The following are notable people associated with North Little Rock High School (or its predecessors). If the person was a North Little Rock High School student, the number in parentheses indicates the year of graduation; if the person was a faculty or staff member, that person's title and years of association are included:
This article's list of alumni may not follow Wikipedia's verifiability policy. (October 2019)
- Glenn Abbott (1969) – professional baseball player (1973–1984)
- Joey Lauren Adams (1986, NLR Northeast) – film and TV actress and director.
- Pat Hays – politician; former mayor of North Little Rock and Arkansas House of Representatives member.
- K.J. Hill – Ohio State wide receiver, NFL receiver with the Los Angeles Chargers.
- Jerry Jones (1960) – standout high school and collegiate football player; Dallas Cowboys owner, president and general manager.
- Trey Junkin (1980) – former football linebacker, tight end, and long snapper in NFL.
- Eddie Miles (1959, NLR Scipio Jones) – retired basketball player who led Scipio A. Jones High School to four consecutive state championships; fourth overall pick of 1963 NBA draft
- Nate Powell – graphic novelist, publisher, and musician.

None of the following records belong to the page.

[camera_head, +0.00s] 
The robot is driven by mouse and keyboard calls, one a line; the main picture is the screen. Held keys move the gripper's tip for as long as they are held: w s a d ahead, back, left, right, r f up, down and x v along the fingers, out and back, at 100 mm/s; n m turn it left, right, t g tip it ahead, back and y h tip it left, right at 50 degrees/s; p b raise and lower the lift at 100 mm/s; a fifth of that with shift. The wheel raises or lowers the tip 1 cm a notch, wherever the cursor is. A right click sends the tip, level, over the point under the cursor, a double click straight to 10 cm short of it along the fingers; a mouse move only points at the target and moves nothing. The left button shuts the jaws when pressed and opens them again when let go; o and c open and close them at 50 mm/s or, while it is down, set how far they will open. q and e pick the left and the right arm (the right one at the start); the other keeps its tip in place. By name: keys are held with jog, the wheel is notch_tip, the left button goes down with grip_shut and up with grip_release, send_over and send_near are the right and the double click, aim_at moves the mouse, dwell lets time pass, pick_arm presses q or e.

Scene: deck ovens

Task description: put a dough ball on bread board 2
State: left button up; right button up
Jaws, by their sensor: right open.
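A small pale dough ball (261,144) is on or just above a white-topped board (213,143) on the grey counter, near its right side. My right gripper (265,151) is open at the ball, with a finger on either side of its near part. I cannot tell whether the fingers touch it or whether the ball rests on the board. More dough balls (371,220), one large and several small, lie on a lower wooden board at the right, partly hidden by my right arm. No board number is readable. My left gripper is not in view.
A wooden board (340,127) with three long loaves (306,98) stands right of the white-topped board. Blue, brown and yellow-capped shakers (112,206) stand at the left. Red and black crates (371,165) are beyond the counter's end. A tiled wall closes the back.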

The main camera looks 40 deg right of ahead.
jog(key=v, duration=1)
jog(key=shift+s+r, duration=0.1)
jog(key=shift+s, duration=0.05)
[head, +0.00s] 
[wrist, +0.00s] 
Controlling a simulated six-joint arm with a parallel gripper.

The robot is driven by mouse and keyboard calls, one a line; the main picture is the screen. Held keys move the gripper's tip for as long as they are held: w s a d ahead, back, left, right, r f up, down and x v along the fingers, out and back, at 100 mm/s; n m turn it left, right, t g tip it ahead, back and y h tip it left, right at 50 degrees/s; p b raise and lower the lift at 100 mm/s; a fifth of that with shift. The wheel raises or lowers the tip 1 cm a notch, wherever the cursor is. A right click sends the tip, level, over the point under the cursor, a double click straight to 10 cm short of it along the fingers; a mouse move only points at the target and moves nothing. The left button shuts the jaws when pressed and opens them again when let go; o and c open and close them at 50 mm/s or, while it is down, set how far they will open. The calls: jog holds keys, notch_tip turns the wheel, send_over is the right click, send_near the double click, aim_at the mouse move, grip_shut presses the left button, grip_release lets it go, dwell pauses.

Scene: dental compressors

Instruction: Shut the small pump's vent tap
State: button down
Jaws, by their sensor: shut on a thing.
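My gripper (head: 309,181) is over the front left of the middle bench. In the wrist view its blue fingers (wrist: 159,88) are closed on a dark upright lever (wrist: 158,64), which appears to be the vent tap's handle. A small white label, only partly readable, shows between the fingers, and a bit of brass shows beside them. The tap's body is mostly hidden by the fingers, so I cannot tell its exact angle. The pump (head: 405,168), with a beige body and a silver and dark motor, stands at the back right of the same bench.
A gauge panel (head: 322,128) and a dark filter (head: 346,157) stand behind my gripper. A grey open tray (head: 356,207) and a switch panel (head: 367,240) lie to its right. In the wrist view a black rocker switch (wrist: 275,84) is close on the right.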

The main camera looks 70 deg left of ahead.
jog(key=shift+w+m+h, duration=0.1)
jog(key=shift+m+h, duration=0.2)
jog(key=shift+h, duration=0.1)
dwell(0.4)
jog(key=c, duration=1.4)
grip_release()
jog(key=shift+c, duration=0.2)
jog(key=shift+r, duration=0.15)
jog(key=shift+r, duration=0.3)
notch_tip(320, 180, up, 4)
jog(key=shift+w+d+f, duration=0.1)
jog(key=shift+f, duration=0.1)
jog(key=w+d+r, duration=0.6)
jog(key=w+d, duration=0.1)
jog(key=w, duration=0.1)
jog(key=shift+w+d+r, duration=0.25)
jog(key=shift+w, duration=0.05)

- Jay Russell (1978) – director, producer, "End of the Line" (1988), "My Dog Skip" (2000),"Tuck Everlasting" (2002), "Ladder 49" (2004), "Water Horse: Legend of the Deep" (2008).
- Pharoah Sanders (1959, NLR Scipio Jones) – jazz musician.
- Martrell Spaight (2011) – professional football player (2015–2018)
- Mary Steenburgen (1971) – Academy Award-winning film actress.
- Bill Valentine (1950) – retired professional baseball umpire.
- Will Walls – professional football player (1937–1943)
- Wayne Yates (1956) – retired basketball player and coach.
- Bill Young – professional football player (1937–1946)
Notable Faculty / Staff
- Raymond Burnett (educator/coach, 1954–56) – football player and coach; inductee to Arkansas Sports Hall of Fame.
- Raymond Simon – former math teacher and U.S. Deputy Secretary of Education.
- Ken Stephens (Educator/coach) – former coach who led this school to three state football championships ('65, '66, '70).